Não sou insensível ao argumento de que abusos ocorrem sob a garantia de publicidade às candidaturas, mormente em cidades pequenas em que há concentração de prédios próximos aos quais é vedada a propaganda sonora. Contudo, essa premissa, isoladamente, não sustenta o afastamento da aplicação da norma que permite a utilização de carro de som, a qual traz, inclusive, o devido balizamento. No ponto, agrego às minhas razões de decidir o parecer do procurador regional eleitoral, que bem abordou o tema (fl. 32):

[…]

Na hipótese, contudo, impossível determinar se os impetrantes de fato desrespeitaram os limites legais. O simples fato de a cidade ser pequena não é suficiente para ensejar, de imediato, ilegalidade e toda e qualquer propaganda eleitoral proveniente de alto-falantes, principalmente considerando que a distância de 200m é razoavelmente pequena.

Ainda, a ocorrência policial não discriminou o bem protegido do qual o carro estaria próximo, nem sequer a distância, se restringindo a imputar o artigo – erroneamente, volto a enfatizar.
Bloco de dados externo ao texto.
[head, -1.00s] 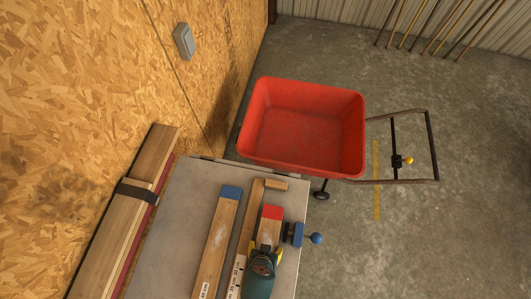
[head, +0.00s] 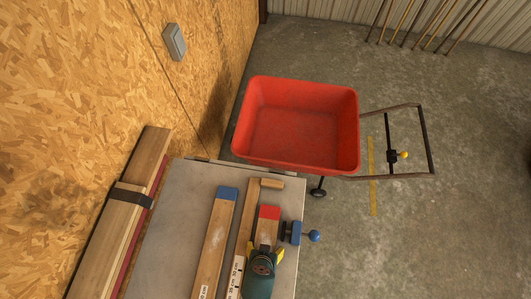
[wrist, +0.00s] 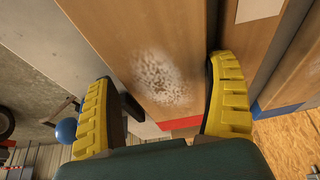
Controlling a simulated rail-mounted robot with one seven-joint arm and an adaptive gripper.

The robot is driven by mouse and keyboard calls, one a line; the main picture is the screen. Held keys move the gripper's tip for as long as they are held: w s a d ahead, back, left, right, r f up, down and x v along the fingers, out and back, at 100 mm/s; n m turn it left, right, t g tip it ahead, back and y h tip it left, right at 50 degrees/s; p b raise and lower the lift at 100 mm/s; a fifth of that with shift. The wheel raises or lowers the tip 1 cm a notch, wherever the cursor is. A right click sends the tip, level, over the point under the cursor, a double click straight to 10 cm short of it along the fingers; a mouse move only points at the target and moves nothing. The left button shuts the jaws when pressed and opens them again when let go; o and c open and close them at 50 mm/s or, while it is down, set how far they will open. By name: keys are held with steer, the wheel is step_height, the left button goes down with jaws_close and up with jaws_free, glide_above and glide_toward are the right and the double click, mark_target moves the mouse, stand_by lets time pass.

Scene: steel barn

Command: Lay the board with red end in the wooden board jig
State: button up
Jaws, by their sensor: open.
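The board with red end (head: 267,231) lies lengthwise on the grey bench top, its red end pointing away from me. The wooden board jig (head: 247,220) is a long strip with a scale and a short end block (head: 272,183). The board lies right of the strip, and a gap shows between its red end and the block. My gripper (head: 264,249) is open over the board. In the wrist view my yellow fingers (wrist: 160,75) are apart on either side of the board (wrist: 150,60), near its red end. Contact cannot be told.
A board with blue end (head: 214,240) lies left of the jig. A blue clamp with a ball knob (head: 291,233) sits close right of the red end. Strapped planks (head: 125,205) lie along the chipboard wall. A red cart (head: 298,125) stands beyond the bench (head: 170,240).

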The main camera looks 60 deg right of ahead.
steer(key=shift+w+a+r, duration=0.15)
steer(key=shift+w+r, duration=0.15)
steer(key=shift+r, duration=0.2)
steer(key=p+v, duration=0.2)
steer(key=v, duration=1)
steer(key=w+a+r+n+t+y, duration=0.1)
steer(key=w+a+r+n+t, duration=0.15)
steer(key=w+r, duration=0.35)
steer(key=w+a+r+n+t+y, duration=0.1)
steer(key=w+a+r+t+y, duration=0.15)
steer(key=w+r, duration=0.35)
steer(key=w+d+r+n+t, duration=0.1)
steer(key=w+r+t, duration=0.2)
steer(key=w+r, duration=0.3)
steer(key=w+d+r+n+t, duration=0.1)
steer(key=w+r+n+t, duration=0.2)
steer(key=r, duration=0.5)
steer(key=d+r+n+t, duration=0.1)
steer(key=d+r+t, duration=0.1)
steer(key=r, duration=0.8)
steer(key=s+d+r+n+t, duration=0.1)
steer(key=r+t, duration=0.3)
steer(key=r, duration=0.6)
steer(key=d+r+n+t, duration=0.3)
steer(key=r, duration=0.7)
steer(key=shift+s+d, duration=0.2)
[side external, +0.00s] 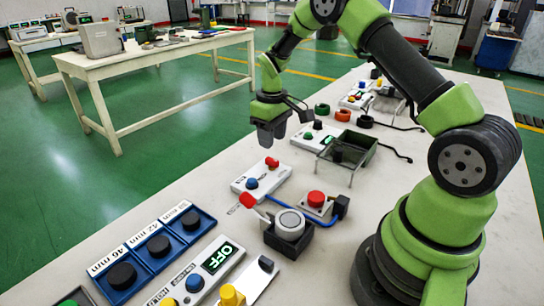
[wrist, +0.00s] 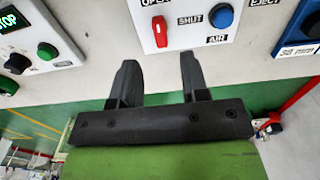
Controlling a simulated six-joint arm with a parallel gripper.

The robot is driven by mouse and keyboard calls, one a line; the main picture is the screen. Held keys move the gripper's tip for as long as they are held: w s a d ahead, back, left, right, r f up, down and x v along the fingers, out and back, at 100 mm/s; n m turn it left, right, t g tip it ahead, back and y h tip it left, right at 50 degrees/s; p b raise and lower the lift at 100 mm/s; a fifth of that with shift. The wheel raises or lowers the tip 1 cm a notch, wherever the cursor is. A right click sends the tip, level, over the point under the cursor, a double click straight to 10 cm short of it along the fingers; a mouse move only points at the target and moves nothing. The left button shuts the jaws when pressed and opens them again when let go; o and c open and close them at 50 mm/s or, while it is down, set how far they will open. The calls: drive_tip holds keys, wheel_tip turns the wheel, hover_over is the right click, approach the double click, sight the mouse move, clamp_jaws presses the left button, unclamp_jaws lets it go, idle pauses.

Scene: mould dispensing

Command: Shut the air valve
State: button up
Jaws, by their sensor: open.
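The air valve is on a white panel (side external: 261,177), which also shows in the wrist view (wrist: 205,38). Its red handle (wrist: 160,31) points up the picture towards the partly cut-off OPEN label, with the SHUT label to its right. The red handle also shows in the side view (side external: 272,162). A blue knob (wrist: 221,16) sits on the same panel above the AIR label. My gripper (wrist: 159,75) is open and empty, its fingers pointing towards the handle but apart from it. In the side view my gripper (side external: 271,137) hangs above the table beyond the panel.
Left in the wrist view is a STOP panel with a black knob (wrist: 17,63). In the side view, a red button box (side external: 317,204) and a round grey device (side external: 290,222) with a red lever stand near the valve panel. A dark tray stand (side external: 347,150) is behind right.

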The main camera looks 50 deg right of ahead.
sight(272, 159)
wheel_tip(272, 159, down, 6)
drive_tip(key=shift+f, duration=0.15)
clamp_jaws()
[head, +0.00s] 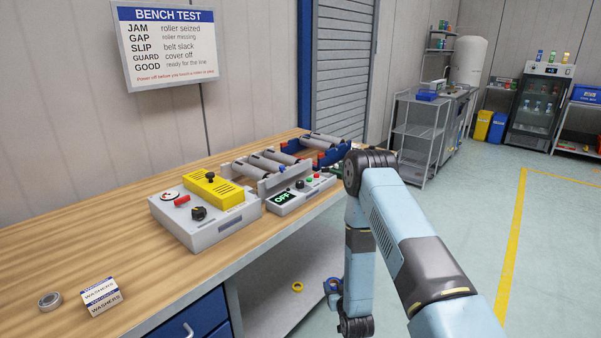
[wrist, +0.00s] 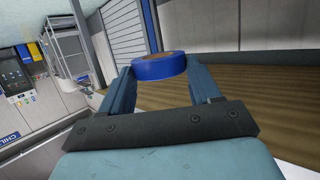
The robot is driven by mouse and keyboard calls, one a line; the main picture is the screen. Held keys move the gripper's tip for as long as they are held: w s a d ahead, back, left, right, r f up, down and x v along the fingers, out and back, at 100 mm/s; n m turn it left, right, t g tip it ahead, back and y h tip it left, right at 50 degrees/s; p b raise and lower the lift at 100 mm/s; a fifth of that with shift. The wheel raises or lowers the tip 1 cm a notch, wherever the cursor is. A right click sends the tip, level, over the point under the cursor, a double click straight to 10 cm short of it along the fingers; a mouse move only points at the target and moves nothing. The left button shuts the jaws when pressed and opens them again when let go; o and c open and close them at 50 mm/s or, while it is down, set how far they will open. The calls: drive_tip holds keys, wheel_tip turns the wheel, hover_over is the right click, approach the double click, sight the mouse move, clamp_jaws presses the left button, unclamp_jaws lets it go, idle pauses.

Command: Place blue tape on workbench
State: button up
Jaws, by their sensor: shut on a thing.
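The blue tape (wrist: 160,68) is a roll with a tan core, seen in the wrist view. My gripper (wrist: 157,77) is shut on it, with a finger at each side of the roll. The workbench (head: 85,240) has a wood top and shows on the left in the head view. Its wood surface also shows beyond the tape in the wrist view (wrist: 240,88). In the head view my arm comes down at the bench's right front side, and my gripper is not clearly visible there.
A grey control box with a yellow cover (head: 214,188) and a roller unit (head: 275,165) occupy the back of the bench. A washers box (head: 101,297) and a grey ring (head: 49,301) lie at front left. Bare wood lies between. A yellow roll (head: 297,287) is on the lower shelf.

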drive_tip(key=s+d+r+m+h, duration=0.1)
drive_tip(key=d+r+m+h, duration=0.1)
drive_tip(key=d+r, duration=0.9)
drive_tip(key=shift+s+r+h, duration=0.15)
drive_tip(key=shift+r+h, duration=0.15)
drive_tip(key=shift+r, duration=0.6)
Nesse contexto, não parece razoável simplesmente proibir o uso de equipamentos de som nas campanhas eleitorais em cidades pequenas, visando preservar a ordem social, eis que, em contrapartida, atentaria contra o direito dos eleitores de conhecerem os candidatos e o direito dos candidatos de realizarem campanha. Nessas circunstâncias, torna-se necessário flexibilizar os limites legais, a fim de preservar o pleito e, por conseguinte, a democracia.

Entendo, assim, que a conduta se encontra abrigada pela legislação eleitoral, havendo direito líquido e certo a ser amparado pela via do mandamus, cuja ordem tenho por conceder.

Diante do exposto, VOTO pela concessão da segurança, confirmando a liminar deferida, para cancelar a audiência do dia 21.10.2014 e determinar a devolução do equipamento de som apreendido.